━━ DATA PROVIDED ━━
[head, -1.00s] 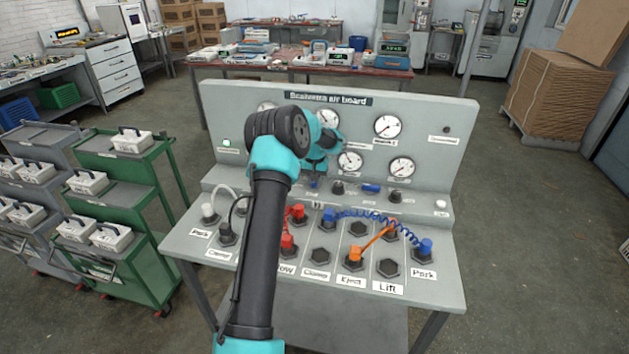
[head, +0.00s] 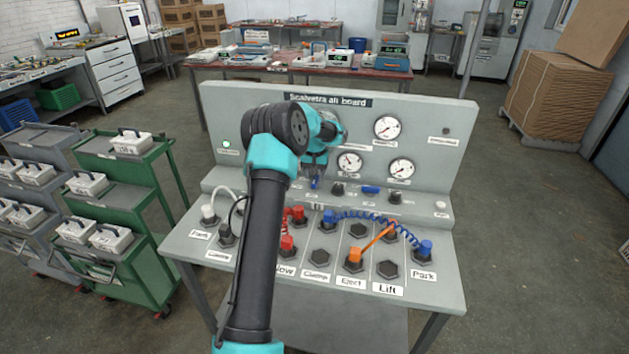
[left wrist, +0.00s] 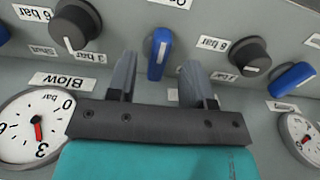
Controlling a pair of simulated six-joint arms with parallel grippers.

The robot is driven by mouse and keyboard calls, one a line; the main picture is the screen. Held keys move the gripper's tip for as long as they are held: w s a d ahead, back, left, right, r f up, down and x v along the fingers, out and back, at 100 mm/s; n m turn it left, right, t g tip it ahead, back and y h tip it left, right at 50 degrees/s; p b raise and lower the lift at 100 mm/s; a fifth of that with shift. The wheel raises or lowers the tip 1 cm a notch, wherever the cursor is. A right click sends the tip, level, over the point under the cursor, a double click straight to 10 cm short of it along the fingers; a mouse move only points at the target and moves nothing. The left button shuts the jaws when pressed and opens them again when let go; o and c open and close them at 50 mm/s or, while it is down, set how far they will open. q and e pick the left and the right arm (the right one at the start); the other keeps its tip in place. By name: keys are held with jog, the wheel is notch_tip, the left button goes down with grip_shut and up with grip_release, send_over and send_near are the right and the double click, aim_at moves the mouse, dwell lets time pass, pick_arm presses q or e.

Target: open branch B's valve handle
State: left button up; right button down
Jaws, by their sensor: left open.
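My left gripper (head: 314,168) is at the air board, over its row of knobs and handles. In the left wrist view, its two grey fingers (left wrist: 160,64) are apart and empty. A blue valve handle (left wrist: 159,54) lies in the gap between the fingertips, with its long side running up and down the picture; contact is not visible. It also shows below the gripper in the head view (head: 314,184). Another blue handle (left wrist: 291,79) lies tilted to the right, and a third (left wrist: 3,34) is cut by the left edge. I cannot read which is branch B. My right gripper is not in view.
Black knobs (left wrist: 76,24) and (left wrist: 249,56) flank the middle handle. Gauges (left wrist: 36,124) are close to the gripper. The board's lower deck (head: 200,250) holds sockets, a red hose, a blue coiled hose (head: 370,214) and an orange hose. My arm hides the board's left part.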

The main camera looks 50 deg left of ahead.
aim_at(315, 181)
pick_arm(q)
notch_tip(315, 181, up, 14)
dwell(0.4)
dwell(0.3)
━━━
━━ DATA PROVIDED ━━
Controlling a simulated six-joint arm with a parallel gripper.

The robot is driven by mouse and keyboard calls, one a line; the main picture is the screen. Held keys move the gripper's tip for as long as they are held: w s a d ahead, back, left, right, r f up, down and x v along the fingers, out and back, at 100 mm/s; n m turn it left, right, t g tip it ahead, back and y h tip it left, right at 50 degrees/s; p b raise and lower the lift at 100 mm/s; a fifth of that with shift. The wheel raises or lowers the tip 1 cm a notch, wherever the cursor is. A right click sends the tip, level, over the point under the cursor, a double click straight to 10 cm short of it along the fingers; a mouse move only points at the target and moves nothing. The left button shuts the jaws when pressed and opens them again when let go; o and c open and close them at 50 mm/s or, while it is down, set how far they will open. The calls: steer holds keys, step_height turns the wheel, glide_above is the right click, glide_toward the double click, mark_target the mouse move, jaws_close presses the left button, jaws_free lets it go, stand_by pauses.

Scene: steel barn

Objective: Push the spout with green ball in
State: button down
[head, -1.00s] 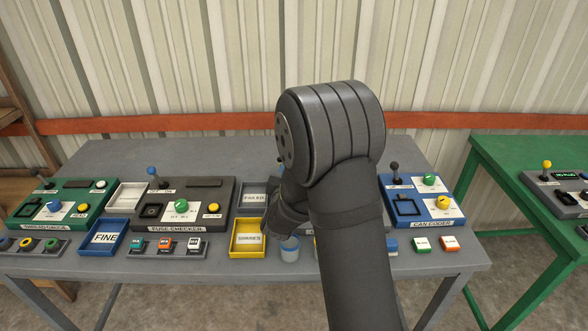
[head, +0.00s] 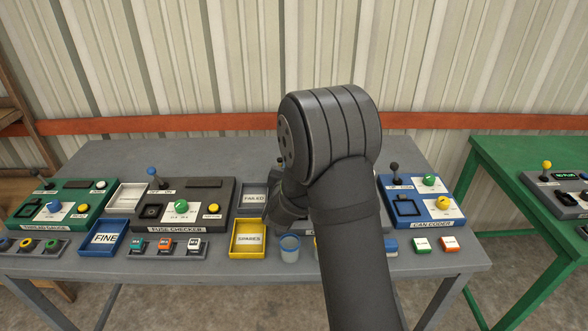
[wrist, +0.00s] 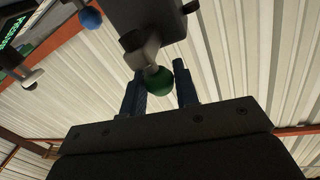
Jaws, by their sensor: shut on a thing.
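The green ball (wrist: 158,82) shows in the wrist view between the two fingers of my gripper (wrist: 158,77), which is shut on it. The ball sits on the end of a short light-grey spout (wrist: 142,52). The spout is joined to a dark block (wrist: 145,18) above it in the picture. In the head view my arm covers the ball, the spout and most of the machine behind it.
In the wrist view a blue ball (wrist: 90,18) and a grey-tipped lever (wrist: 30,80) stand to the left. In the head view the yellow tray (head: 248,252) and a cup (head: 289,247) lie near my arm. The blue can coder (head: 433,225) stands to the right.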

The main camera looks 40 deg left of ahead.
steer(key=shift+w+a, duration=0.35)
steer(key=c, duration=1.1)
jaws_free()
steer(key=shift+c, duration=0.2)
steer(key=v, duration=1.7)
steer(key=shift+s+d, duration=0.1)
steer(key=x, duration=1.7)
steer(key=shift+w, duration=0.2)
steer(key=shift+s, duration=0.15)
━━━
━━ DATA PROVIDED ━━
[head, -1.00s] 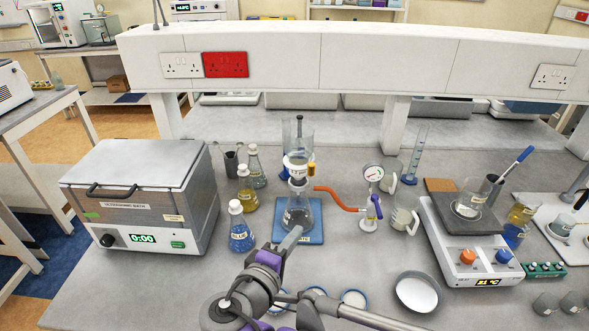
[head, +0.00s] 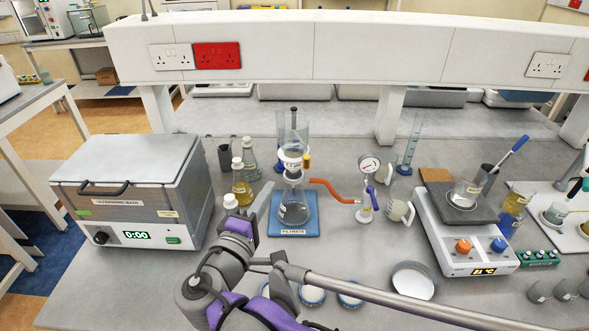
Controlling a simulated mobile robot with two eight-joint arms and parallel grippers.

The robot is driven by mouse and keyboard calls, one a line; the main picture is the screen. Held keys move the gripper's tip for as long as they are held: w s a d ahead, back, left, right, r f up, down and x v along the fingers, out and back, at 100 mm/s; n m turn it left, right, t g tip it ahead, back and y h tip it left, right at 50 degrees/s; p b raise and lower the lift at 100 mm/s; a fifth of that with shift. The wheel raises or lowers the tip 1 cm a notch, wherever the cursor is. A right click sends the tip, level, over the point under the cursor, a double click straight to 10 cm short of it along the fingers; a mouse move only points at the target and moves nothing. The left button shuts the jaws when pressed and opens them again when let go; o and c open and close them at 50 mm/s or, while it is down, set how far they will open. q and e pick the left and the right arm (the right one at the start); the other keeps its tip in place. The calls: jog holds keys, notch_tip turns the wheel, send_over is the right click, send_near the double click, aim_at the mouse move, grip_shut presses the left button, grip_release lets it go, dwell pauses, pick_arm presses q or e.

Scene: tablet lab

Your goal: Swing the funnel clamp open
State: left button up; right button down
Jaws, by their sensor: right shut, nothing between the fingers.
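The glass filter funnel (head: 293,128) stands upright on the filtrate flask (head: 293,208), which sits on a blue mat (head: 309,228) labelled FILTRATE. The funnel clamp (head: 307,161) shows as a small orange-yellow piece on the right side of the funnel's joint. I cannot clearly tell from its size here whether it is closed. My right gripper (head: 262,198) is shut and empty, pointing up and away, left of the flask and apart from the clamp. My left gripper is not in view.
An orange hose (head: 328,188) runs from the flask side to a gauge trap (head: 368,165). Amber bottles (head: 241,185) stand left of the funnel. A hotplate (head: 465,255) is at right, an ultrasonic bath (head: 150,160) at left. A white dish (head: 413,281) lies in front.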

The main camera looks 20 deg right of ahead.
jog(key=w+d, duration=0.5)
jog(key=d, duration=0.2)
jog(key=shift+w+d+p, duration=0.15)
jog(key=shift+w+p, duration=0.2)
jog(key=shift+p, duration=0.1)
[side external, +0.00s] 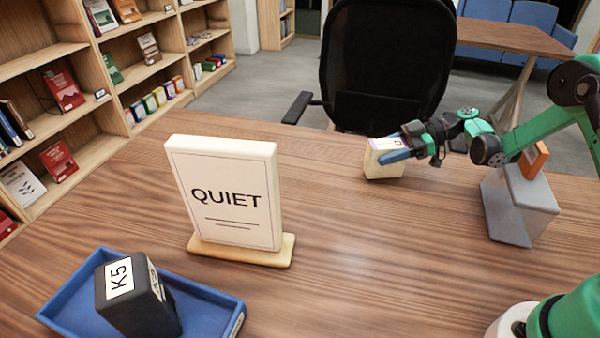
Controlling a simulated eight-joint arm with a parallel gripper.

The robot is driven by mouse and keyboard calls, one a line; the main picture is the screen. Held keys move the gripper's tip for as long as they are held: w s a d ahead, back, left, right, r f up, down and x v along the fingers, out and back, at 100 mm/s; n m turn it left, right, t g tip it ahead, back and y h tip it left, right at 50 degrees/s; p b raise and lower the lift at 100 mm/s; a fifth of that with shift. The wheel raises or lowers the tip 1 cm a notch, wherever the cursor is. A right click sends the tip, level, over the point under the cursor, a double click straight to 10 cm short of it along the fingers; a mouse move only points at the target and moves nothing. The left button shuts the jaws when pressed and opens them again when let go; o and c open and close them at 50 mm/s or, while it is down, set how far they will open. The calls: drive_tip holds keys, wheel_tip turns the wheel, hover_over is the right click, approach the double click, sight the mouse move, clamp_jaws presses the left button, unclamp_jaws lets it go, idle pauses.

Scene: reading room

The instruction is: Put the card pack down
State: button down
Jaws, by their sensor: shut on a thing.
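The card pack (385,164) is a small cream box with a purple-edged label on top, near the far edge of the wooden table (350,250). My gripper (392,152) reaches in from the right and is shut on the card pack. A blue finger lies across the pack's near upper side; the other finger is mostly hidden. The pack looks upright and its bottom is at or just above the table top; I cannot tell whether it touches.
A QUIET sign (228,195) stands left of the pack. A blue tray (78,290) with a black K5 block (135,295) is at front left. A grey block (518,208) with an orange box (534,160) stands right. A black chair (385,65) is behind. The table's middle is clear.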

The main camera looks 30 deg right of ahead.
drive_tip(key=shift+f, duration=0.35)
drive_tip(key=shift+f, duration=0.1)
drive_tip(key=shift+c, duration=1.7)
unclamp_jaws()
━━━
- _WHAT THE EXERCISE ASKS_:
From the data above, show each line that contains "grippers".

- _TASK RESULT_:
Controlling a pair of simulated six-joint arms with parallel grippers.
Controlling a simulated mobile robot with two eight-joint arms and parallel grippers.

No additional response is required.